DataCite Support

Metadata Store (MDS) API Guide

Purpose of the DataCite Metadata Store (MDS) API

The DataCite Metadata Store (MDS) API allows users to register DataCite DOIs and associated metadata. The API works as a REST API and requires authentication. To retrieve DOI metadata records users should use our DataCite REST API. To become a member, interested parties should contact the DataCite support team. The DataCite Metadata Store (MDS) user interface. provides an alternative for registering DataCite DOIs.

Authentication

All requests to the MDS API require authentication. For this reason, only traffic via a secure connection (HTTPS) is supported. The DataCite Metadata Store (MDS) uses HTTP Basic authentication.

To start interacting with our DataCite Metadata Store (MDS) API you must request an account:

  • If you are a DataCite Member, DataCite will provide you a username and password
  • If you are a DataCite User, your Allocating Member will provide you a username and password
  • If you are not yet a DataCite Member or User, you can obtain test credentials to our sandbox

Remember our accounts have basic security constraints:

  • you will be allowed to register DOI names only under the prefixes that have been assigned to you
  • your DOI names can only refer to URLs under host domains you control
  • depending on your Allocating Member, you may or may not have an unlimited number of DOIs available.

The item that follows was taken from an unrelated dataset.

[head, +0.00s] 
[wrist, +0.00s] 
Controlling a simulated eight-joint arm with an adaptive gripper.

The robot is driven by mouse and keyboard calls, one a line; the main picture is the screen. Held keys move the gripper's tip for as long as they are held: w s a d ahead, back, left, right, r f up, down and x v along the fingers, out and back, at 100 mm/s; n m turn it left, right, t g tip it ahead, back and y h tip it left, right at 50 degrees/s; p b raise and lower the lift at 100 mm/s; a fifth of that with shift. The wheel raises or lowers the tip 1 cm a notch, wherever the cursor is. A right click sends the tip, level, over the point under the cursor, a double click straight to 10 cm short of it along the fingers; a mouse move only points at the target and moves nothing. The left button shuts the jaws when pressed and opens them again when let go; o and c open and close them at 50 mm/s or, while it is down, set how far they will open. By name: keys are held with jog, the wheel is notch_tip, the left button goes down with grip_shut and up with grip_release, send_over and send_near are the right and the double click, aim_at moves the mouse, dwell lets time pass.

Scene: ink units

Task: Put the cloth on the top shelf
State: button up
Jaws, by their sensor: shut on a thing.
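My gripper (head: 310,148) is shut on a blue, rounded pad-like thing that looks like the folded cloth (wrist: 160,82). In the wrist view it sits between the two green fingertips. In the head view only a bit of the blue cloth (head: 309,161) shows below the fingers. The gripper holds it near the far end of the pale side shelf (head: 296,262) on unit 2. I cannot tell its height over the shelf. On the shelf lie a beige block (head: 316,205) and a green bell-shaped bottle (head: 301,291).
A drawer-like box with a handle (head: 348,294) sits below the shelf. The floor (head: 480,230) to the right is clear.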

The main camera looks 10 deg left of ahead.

You can negotiate your quota with your Allocating Member

How to Use

The DataCite Metadata Store (MDS) API can be used directly by making HTTP requests with packages such as cURL. Besides using the API directly there are a number of wrappers for the API that you can install to create DataCite DOIs, such as Cirneco. Please review the documentation of the respective package for installation instructions.

Getting Started

In this tutorial we will look at two basic operations of the DataCite Metadata Store (MDS) userbase: creating Metadata records and creating DOI names. It must be stressed that both operations are necessary to mint DOIs.

Most applications will use an existing wrapper library in the language of your choice, but it's important to familiarise yourself with the underlying API HTTP methods first.

There's no easier way to kick the tires than through cURL.

Let's start by testing our setup. Open up a command prompt and enter the following command:

$ curl --user username:password https://mds.datacite.org/doi/10.5438/0012
https://schema.datacite.org/meta/kernel-4.0/index.html%

The response will the URL defined by the DOI use requested for.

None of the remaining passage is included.